Suspension, action, mémoire : Tabou
Tabou propose un discours sur le cinéma comme medium capable de construire une relation complexe entre le temps, l’image et la mémoire [9]. Le film met nettement en relation l’époque prérévolutionnaire et l’époque contemporaine, qui coïncident également avec la genèse de l’école portugaise et avec la nécessité d’en mettre les résultats en perspective dans une optique ouverte à son potentiel de développement futur, mais au sein d’un cadre productif et spectatoriel totalement transformé. Le film souligne ce caractère réflexif à travers sa propre structure narrative, qui part du présent, dans la première partie (intitulée « Paradis perdu »), pour remonter dans le passé en seconde partie (« Paradis »), selon une construction privilégiant la généalogie historique plutôt que la téléologie, et la logique de l’anachronisme plutôt que celle de la chronologie. Tourné en noir et blanc et au format académique (1,37 : 1), Tabou commence par un film projeté dans un cinéma : si, d’une part, le récit de l’aventurier africain qui se suicide par amour trace l’esquisse élégante et ironique d’un mélodrame à la manière d’Amour de perdition de Manoel de Oliveira [10] ; d’autre part, la date de la projection (le 28 décembre, pas un jour ordinaire...) est en lien avec les origines mêmes du cinéma, en inscrivant le film dans la continuité de la spectatorialité cinématographique et de son dispositif. Mais il serait réducteur de limiter l’intérêt du film à l’élément nostalgique, puisque regarder vers le passé chez Gomes revêt un caractère critique marqué envers les différentes formes de regard qui ont caractérisé l’histoire du cinéma et notamment la tradition de l’école portugaise dont relève le réalisateur. Il est donc inévitable que le film prenne comme point de départ les caractéristiques distinctives du regard contemplatif dont l’enjeu est la suspension de l’action à travers différentes stratégies visuelles et sonores [11].
[6] A propos de la notion de « cinéma des attractions », voir en particulier Tom Gunning, « The Cinema of Attractions. Early Film, Its Spectator and the Avant-Garde », Wide Angle, n° 3-4, 1986, pp. 63-70 ; André Gaudreault et Tom Gunning, « Le cinéma des premiers temps : un défi à l’histoire du cinéma ? », dans Histoire du cinéma. Nouvelles approches, Paris, Sorbonne, 1989, pp. 49-63 ; André Gaudreault, Cinéma et attraction : pour une nouvelle histoire du cinématographe, Paris, CNRS éditions, « Cinéma et audiovisuel », 2008.

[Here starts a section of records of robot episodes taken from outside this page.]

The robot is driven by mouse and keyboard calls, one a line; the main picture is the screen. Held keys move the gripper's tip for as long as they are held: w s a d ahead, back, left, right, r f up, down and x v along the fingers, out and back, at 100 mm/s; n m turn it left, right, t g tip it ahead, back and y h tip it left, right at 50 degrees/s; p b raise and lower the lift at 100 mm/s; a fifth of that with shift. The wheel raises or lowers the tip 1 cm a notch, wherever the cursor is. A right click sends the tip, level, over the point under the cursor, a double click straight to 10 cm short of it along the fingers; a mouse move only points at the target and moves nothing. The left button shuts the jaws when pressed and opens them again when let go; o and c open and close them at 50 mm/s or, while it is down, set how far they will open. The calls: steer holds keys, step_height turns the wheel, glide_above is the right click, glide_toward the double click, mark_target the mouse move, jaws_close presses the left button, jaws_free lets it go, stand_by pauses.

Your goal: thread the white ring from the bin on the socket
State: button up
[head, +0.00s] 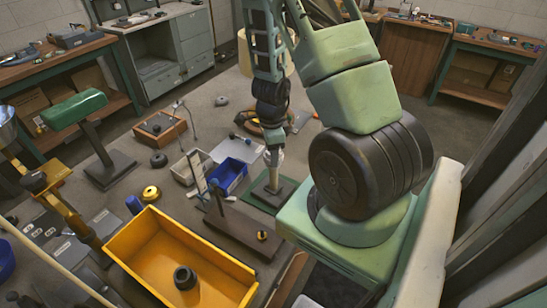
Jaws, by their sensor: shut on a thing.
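My gripper (272,153) reaches down in the middle of the head view, above a green mat (287,193). It is shut on a small white thing (275,158), which looks like the white ring, though it is too small to see clearly. A grey-white bin (188,170) and a blue bin (228,178) stand left of the mat.
A large yellow bin (150,232) with a black ring (184,278) inside stands at front left. A brown board with an upright post (240,228) lies before the mat. A yellow ring (151,193) and wooden box (160,131) sit further left. Workbenches line the walls.

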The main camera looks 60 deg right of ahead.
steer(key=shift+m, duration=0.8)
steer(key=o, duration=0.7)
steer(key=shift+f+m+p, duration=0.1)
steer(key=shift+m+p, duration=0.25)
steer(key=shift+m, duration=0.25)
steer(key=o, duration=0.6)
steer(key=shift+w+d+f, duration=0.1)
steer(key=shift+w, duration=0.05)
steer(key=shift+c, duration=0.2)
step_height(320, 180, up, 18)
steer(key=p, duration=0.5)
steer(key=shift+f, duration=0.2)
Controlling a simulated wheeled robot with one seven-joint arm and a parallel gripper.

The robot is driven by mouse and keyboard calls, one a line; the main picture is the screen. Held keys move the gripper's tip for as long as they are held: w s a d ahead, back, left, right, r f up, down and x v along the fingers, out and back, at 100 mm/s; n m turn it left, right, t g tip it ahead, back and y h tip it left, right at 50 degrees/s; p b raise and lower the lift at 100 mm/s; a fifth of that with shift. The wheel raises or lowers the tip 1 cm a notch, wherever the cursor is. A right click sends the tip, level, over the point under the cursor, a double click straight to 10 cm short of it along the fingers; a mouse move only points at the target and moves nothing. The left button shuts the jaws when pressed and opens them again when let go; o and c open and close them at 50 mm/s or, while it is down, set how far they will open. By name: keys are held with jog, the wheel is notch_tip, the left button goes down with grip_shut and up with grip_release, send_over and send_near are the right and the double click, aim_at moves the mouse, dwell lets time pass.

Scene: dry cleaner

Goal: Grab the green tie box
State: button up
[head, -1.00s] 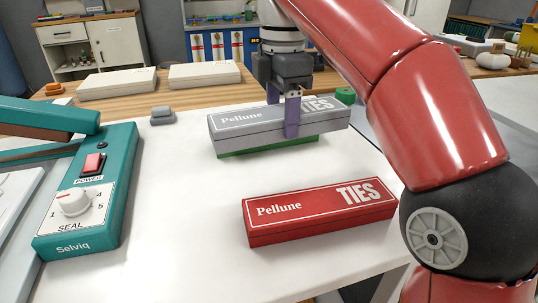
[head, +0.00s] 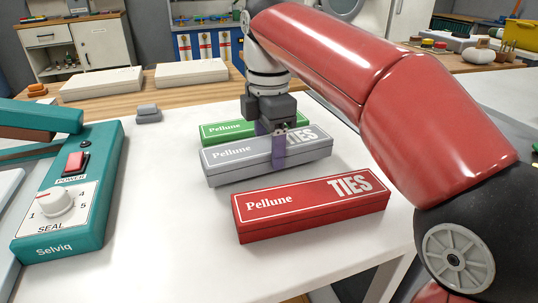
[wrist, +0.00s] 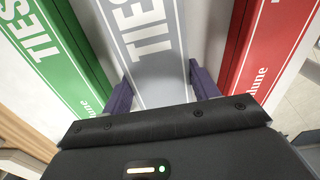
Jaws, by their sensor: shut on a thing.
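The green tie box (head: 225,130) lies on the white tabletop behind the grey one; it also shows at the left in the wrist view (wrist: 50,60). My gripper (head: 269,146) is shut on the grey tie box (head: 230,164), one finger on each long side. In the wrist view the grey box (wrist: 147,50) runs between the two fingers (wrist: 158,85). The grey box looks level and appears to be down on the table between the green and red boxes. My gripper and the grey box hide part of the green box.
The red tie box (head: 310,206) lies in front of the grey one. A teal sealing machine (head: 75,195) stands at the left, with a small grey object (head: 148,114) near it. Two white boxes (head: 190,73) lie on the wooden counter behind. The white table's middle left is clear.

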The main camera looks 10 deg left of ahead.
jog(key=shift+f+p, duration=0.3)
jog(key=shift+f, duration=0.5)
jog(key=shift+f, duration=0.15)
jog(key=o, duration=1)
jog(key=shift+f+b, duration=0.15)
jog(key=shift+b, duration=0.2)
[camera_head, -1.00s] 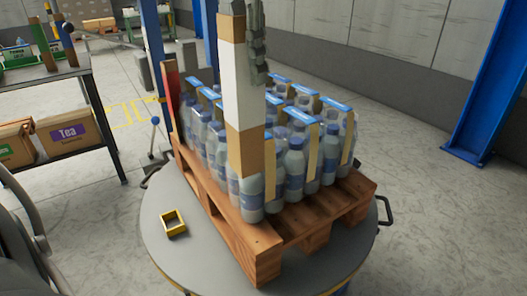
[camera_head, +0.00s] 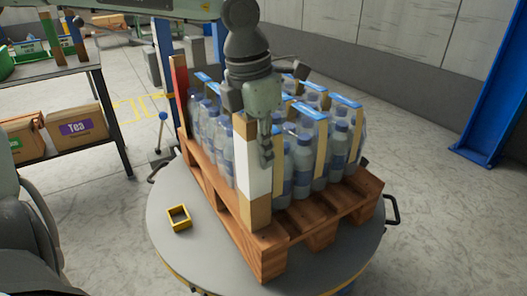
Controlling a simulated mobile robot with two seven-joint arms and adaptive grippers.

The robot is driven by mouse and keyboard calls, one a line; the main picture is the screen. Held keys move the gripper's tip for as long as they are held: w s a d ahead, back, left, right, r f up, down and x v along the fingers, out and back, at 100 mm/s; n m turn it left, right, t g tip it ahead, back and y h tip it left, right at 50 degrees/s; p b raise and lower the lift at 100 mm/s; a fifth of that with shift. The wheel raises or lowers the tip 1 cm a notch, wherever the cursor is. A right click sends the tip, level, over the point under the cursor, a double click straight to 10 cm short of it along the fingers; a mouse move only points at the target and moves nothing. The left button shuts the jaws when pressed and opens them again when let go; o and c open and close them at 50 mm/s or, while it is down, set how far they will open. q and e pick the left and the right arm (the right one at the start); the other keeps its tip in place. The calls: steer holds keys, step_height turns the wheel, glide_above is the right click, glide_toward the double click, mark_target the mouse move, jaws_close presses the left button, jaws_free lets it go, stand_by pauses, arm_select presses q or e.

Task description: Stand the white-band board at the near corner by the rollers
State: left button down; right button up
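The white-band board (camera_head: 253,166) is brown with a wide white band and stands upright at the near corner of the wooden pallet (camera_head: 263,252). Its lower end is at the pallet's top deck, in front of the bottles; I cannot tell if it touches the deck. My left gripper (camera_head: 262,140) comes down from above and is shut on the board's upper part, with a finger along its right side. The other finger is largely hidden. My right gripper is not in view.
Wrapped packs of bottles (camera_head: 303,165) fill the pallet, which rests on a round grey turntable (camera_head: 190,255). A red-banded board (camera_head: 180,88) stands at the back-left corner. A shelf with boxes (camera_head: 78,128) stands left.

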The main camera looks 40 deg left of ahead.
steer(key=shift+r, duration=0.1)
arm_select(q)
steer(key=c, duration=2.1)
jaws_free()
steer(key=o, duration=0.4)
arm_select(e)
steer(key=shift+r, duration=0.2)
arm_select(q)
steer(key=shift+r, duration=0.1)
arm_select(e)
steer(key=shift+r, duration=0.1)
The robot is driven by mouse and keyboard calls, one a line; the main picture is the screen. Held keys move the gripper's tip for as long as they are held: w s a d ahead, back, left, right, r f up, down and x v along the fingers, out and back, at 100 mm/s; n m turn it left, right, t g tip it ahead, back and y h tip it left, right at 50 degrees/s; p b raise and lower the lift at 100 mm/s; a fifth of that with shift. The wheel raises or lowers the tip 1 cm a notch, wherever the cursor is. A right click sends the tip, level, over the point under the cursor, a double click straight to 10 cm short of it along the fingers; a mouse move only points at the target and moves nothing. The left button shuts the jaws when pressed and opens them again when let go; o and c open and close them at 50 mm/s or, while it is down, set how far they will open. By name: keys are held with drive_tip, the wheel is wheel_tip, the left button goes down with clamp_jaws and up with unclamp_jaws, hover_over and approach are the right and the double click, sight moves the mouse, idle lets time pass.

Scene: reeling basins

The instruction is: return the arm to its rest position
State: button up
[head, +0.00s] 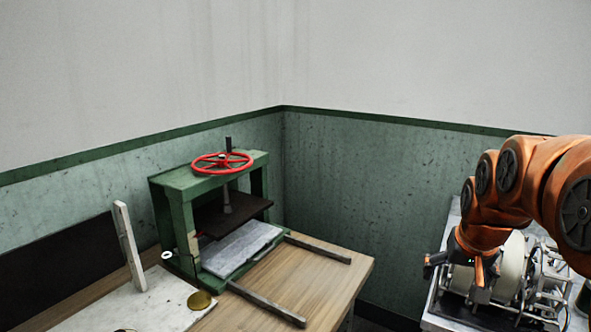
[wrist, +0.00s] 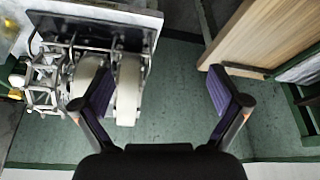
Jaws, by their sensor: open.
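My orange arm (head: 545,185) reaches in from the right edge of the head view and bends downward. My gripper (head: 457,267) hangs at its end, in front of a metal machine with pale rollers (head: 508,262). In the wrist view my gripper (wrist: 164,98) is open, with its two purple-padded fingers wide apart.
A green press (head: 175,215) with a red handwheel (head: 222,162) stands on a wooden table (head: 335,275) at left. A pale board (head: 130,305) lies at its front left. The machine's table (head: 440,310) is at right, with a gap between the tables. Walls meet behind.

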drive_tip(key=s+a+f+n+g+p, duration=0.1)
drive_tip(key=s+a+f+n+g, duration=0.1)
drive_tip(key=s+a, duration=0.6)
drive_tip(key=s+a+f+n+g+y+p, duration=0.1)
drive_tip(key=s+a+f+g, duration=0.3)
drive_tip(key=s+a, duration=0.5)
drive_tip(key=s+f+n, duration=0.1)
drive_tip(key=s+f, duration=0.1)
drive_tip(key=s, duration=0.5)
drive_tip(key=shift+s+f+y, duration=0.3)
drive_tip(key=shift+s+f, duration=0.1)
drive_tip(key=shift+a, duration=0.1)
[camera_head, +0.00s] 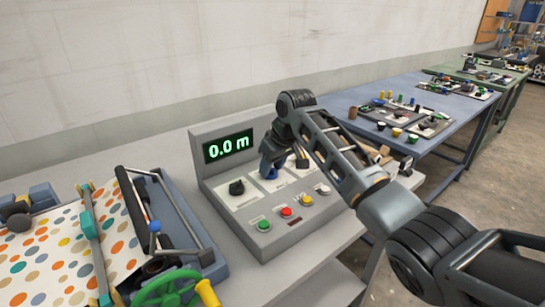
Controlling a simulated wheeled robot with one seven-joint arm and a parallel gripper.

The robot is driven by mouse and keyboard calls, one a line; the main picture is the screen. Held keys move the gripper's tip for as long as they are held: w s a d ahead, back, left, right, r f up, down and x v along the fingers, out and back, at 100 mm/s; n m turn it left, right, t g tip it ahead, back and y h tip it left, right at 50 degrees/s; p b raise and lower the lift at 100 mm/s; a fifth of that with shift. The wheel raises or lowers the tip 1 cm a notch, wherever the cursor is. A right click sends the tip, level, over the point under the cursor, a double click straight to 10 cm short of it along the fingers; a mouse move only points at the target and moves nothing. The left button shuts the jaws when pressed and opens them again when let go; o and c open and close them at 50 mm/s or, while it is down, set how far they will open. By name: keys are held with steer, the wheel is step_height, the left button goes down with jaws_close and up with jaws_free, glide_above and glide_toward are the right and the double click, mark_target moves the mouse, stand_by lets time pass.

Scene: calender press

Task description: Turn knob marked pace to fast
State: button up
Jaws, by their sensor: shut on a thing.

[7] Voir notamment Le Film de famille. Usage privé, usage public, sous la direction de Roger Odin, Paris, Méridiens Klincksieck, 1995 et Le Cinéma en amateur, sous la direction de Roger Odin, Paris, Seuil, 1999.
[8] Miracolo a Milano (Miracle à Milan), Vittorio De Sica, Produzioni De Sica, Ente Nazionale Industrie Cinematografiche, Italie, 1951.
[9] Sur le film, voir Cyril Neyrat, Au pied du mont Tabou, Op. cit. ; Salomé Lamas, « Tabu, de Miguel Gomes », dans Geração invisível. Os novos cineastas portugueses, Covilhã, Livros LabCom, 2013, pp. 287-307 ; Carolin Overhoff Ferreira, « Tabu », dans O Cinema Português Através dos seus Filmes, Lisbonne, Edições n° 70, 2014, pp. 289-290 ; Carolin Overhoff Ferreira, « The end of history through the disclosure of fiction : indisciplinarity in Miguel Gomes’s Tabu », Cinema : Journal of Philosophy and the Moving Image, n° 5, 2015, pp. 18-47 ; John M. Carvalho, « Tabu : Time out of joint in contemporary Portuguese cinema », Cinema : Journal of Philosophy and the Moving Image, n° 5, 2015, pp. 113-126 ; Federico Pierotti, « Attesa, azione e memoria in Tabu di Miguel Gomes », Fata Morgana, n° 23, 2014, pp. 199-204.
[10] Amor de Perdição, Manoel de Oliveira, Instituto Português de Cinema, Portugal, 1979.
[11] Pour une théorie du suspens narratif, voir l’ouvrage de référence de Philippe Ragel, Le Film en suspens. La cinéstase, un essai de définition, Rennes, Presses universitaires de Rennes, « Spectaculaire-Cinéma », 2015.